• _What the task asks_: All the data must come back unchanged, except that pictures are left out.

━━━━━━━━━━━━━━━━━━━━

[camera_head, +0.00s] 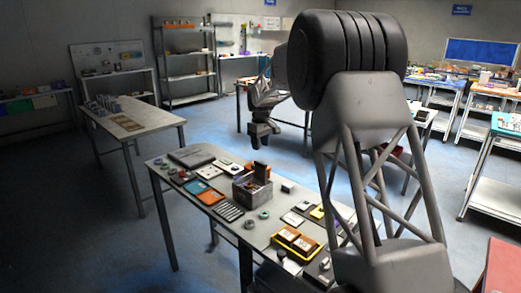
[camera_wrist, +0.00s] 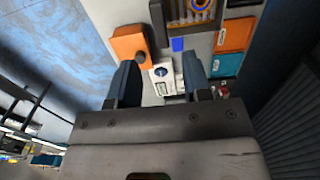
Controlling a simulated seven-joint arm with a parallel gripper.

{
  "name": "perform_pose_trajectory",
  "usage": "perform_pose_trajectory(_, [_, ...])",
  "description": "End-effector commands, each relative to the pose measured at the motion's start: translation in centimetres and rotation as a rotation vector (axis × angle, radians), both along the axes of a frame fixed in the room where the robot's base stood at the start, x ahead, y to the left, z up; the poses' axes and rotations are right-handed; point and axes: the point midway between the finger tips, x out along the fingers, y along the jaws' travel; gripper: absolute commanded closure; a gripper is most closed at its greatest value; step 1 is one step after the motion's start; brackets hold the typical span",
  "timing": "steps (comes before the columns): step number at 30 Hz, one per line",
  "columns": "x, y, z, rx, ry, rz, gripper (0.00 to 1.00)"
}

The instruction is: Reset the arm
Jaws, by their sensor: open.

━━━━━━━━━━━━━━━━━━━━

• _Solution to this task_:
[camera_head, +0.00s] 
[camera_wrist, +0.00s] 
Controlling a simulated seven-joint arm with a parallel gripper.

{
  "name": "perform_pose_trajectory",
  "usage": "perform_pose_trajectory(_, [_, ...])",
  "description": "End-effector commands, each relative to the pose measured at the motion's start: translation in centimetres and rotation as a rotation vector (axis × angle, radians), both along the axes of a frame fixed in the room where the robot's base stood at the start, x ahead, y to the left, z up; the poses' axes and rotations are right-handed; point and axes: the point midway between the finger tips, x out along the fingers, y along the jaws' travel; gripper: absolute commanded closure; a gripper is most closed at its greatest value; step 1 is one step after the motion's start; brackets hold the typical span",
  "timing": "steps (comes before the columns): step number at 30 Hz, one per line",
  "columns": "x, y, z, rx, ry, rz, gripper (0.00 to 1.00)"
}

The instruction is: Reset the arm
Jaws, by their sensor: open.

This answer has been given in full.